Extracted information:

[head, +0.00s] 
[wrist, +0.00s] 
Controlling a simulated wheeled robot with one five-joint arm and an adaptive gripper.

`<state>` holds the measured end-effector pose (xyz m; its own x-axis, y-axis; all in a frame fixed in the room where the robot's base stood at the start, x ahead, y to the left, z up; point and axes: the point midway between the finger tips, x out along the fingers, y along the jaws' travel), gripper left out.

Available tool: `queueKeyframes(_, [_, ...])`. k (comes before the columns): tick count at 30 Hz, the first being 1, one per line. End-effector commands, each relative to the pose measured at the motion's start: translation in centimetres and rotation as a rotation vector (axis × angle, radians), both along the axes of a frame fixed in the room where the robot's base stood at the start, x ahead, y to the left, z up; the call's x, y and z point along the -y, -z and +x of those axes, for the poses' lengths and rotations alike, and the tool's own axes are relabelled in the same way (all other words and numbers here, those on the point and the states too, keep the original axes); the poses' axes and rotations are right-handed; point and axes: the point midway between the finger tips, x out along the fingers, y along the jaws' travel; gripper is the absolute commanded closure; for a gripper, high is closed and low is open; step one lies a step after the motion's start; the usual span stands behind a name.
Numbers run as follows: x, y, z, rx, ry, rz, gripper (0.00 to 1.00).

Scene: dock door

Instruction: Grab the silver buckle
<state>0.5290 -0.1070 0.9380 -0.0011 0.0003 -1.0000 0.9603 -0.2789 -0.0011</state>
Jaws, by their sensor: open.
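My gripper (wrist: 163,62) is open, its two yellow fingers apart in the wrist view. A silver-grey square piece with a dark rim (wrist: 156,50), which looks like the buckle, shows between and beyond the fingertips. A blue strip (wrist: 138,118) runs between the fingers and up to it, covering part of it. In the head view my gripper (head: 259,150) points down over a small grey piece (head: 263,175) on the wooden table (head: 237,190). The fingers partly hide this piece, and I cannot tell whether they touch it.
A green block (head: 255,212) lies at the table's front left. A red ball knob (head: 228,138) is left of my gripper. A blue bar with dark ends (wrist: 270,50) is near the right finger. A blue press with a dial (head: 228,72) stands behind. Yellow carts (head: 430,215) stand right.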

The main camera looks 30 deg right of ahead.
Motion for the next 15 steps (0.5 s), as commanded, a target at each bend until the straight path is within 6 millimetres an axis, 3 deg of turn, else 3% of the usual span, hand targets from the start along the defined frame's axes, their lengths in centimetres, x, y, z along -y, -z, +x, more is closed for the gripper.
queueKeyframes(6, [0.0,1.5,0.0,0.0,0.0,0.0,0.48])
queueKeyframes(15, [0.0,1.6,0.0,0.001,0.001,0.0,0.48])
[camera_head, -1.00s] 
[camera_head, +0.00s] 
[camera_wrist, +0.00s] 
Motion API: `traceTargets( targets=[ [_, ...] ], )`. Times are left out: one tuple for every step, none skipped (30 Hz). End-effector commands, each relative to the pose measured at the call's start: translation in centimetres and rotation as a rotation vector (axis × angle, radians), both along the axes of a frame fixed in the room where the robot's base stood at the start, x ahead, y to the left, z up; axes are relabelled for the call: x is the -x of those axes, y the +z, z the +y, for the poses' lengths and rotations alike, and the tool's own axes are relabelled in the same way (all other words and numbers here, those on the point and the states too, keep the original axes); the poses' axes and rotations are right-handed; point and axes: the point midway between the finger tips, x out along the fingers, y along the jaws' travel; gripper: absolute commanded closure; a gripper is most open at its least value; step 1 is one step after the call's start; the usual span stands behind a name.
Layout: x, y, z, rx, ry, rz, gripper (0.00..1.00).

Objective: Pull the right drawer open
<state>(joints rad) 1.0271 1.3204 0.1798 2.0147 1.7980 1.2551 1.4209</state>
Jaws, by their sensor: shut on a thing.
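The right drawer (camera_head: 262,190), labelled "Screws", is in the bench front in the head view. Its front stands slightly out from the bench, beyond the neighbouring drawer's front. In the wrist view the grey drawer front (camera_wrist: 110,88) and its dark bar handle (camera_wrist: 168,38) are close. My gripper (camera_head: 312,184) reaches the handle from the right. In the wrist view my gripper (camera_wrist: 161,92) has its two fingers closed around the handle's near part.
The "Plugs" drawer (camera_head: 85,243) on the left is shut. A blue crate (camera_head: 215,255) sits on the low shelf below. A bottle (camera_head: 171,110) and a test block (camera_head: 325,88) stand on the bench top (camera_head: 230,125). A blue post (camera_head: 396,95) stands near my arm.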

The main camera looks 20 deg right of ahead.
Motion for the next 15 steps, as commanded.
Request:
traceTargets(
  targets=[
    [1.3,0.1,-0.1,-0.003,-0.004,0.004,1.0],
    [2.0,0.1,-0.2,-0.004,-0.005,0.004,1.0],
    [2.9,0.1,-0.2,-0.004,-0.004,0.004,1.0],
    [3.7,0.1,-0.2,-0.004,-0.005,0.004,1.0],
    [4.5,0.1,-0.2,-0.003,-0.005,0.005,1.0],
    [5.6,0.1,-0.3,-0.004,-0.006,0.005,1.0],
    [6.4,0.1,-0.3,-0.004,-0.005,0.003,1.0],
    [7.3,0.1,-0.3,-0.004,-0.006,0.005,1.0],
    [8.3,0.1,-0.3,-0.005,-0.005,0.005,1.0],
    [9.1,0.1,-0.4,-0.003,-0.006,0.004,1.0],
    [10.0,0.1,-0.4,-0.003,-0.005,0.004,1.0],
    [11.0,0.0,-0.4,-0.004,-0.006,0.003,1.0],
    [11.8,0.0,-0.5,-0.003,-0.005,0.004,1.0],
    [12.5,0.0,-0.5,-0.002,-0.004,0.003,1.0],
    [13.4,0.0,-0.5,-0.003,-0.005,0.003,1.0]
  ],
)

Given request: Using the entries above, return each line that includes the word "tool".

Answer for this exercise:
Available tool: `queueKeyframes(_, [_, ...])`. k (comes before the columns): tick count at 30 Hz, the first being 1, one per line. End-effector commands, each relative to the pose measured at the motion's start: translation in centimetres and rotation as a rotation vector (axis × angle, radians), both along the axes of a frame fixed in the room where the robot's base stood at the start, x ahead, y to the left, z up; the call's x, y and z point along the -y, -z and +x of those axes, for the poses' lengths and rotations alike, and the tool's own axes are relabelled in the same way (all other words and numbers here, those on the point and the states too, keep the original axes); the poses' axes and rotations are right-handed; point and axes: the point midway between the finger tips, x out along the fingers, y along the jaws' travel; gripper is the absolute commanded closure; for a gripper, high is closed and low is open; step one lies a step after the motion's start; the usual span stands behind a name.
Motion API: `traceTargets( targets=[ [_, ...] ], )`. Times are left out: one tuple for every step, none skipped (30 Hz). End-effector commands, each relative to the pose measured at the call's start: translation in centimetres and rotation as a rotation vector (axis × angle, radians), both along the axes of a frame fixed in the room where the robot's base stood at the start, x ahead, y to the left, z up; axes are relabelled for the call: x is the -x of those axes, y the +z, z the +y, for the poses' lengths and rotations alike, and the tool's own axes are relabelled in the same way (all other words and numbers here, those on the point and the states too, keep the original axes); the poses' axes and rotations are right-handed; point and axes: the point midway between the finger tips, x out along the fingers, y along the jaws' travel; gripper: absolute commanded closure; a gripper is most open at its least value; step 1 is one step after the call's start; the usual span stands behind a name.

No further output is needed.